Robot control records
____________________
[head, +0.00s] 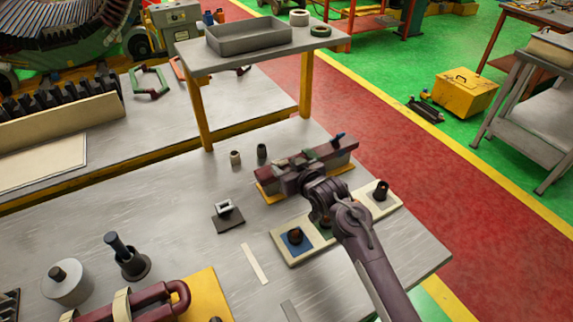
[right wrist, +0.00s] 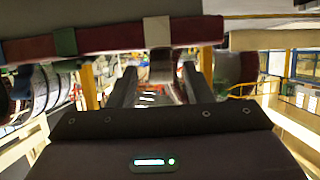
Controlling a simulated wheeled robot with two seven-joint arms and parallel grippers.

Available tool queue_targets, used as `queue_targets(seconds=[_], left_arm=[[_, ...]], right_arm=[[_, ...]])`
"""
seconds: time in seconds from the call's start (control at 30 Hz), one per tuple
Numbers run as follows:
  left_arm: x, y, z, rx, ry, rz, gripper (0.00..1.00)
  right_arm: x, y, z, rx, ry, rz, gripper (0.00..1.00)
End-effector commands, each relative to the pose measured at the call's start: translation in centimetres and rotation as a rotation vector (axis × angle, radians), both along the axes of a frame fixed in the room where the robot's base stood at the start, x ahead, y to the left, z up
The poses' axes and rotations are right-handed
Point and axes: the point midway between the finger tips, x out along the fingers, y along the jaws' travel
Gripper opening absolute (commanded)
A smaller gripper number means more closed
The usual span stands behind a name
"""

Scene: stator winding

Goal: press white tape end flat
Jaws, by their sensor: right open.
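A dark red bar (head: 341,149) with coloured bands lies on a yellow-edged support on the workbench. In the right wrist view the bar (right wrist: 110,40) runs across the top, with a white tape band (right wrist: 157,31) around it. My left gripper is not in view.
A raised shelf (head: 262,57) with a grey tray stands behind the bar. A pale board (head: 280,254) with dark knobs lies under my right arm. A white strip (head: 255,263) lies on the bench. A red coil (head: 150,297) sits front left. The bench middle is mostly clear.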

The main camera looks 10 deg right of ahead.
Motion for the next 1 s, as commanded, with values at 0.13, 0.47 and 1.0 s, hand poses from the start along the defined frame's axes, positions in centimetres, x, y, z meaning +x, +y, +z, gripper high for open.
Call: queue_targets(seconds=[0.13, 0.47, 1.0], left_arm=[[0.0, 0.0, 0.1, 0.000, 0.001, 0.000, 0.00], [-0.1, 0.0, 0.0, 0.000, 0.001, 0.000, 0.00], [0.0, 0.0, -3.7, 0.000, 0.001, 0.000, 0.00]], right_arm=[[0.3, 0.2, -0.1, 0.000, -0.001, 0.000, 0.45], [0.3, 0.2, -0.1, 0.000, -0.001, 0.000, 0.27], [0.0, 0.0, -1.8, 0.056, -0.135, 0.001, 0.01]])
____________________
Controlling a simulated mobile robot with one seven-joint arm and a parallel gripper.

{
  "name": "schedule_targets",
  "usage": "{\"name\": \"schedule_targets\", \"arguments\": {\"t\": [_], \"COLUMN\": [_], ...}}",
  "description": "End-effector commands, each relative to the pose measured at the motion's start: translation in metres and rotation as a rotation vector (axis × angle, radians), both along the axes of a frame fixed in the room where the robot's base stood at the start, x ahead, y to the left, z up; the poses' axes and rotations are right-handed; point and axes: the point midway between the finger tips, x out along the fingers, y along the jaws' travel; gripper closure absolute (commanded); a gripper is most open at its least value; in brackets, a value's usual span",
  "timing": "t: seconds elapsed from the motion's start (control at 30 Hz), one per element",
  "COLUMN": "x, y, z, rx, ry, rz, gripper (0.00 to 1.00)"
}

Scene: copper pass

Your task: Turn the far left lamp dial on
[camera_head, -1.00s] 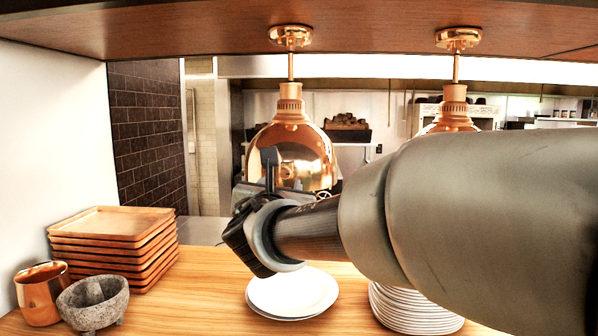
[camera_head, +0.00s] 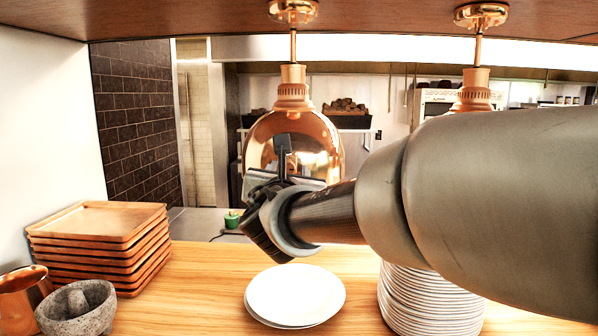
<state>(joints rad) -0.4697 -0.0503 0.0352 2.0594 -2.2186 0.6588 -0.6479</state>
____________________
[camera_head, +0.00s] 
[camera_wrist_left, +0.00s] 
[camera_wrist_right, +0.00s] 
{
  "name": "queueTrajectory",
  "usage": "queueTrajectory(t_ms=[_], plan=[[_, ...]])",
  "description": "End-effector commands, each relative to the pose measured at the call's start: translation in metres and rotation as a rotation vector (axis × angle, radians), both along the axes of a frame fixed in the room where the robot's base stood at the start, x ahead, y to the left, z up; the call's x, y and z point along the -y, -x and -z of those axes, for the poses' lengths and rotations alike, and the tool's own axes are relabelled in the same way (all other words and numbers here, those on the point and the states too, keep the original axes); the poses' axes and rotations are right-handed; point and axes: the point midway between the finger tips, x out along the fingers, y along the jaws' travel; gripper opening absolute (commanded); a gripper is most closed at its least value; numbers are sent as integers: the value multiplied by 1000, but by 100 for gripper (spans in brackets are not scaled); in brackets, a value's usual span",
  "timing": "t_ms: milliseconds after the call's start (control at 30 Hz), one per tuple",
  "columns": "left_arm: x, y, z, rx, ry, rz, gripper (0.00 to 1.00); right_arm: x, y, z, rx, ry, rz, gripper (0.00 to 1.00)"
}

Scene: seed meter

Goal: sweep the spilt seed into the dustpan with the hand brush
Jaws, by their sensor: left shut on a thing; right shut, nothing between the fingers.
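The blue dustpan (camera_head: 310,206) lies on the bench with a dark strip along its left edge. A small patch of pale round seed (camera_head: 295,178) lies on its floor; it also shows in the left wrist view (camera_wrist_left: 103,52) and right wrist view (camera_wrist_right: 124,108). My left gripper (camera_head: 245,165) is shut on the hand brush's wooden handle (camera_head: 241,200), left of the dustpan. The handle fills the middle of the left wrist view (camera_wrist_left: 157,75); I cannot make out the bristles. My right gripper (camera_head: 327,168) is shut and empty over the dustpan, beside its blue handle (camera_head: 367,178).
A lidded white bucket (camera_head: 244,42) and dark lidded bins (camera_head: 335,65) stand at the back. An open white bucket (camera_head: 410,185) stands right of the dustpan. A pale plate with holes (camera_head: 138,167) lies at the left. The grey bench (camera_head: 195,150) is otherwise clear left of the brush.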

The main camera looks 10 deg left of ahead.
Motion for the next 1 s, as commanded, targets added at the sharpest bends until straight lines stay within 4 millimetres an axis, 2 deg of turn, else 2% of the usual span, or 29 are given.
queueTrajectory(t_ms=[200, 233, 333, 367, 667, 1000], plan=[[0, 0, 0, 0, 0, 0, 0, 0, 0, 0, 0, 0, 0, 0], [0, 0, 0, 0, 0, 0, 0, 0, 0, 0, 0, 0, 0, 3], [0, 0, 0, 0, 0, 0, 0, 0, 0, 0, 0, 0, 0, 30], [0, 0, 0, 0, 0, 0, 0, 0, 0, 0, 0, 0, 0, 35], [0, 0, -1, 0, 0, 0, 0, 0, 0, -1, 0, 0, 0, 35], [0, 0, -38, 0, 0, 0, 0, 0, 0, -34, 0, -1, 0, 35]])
____________________
**Requirement:** Repeat, word for word, only the lines from the line holding "milliseconds after the" through the line holding "Scene: seed meter", with both of those lines included.

**Problem solution:**
  "timing": "t_ms: milliseconds after the call's start (control at 30 Hz), one per tuple",
  "columns": "left_arm: x, y, z, rx, ry, rz, gripper (0.00 to 1.00); right_arm: x, y, z, rx, ry, rz, gripper (0.00 to 1.00)"
}

Scene: seed meter

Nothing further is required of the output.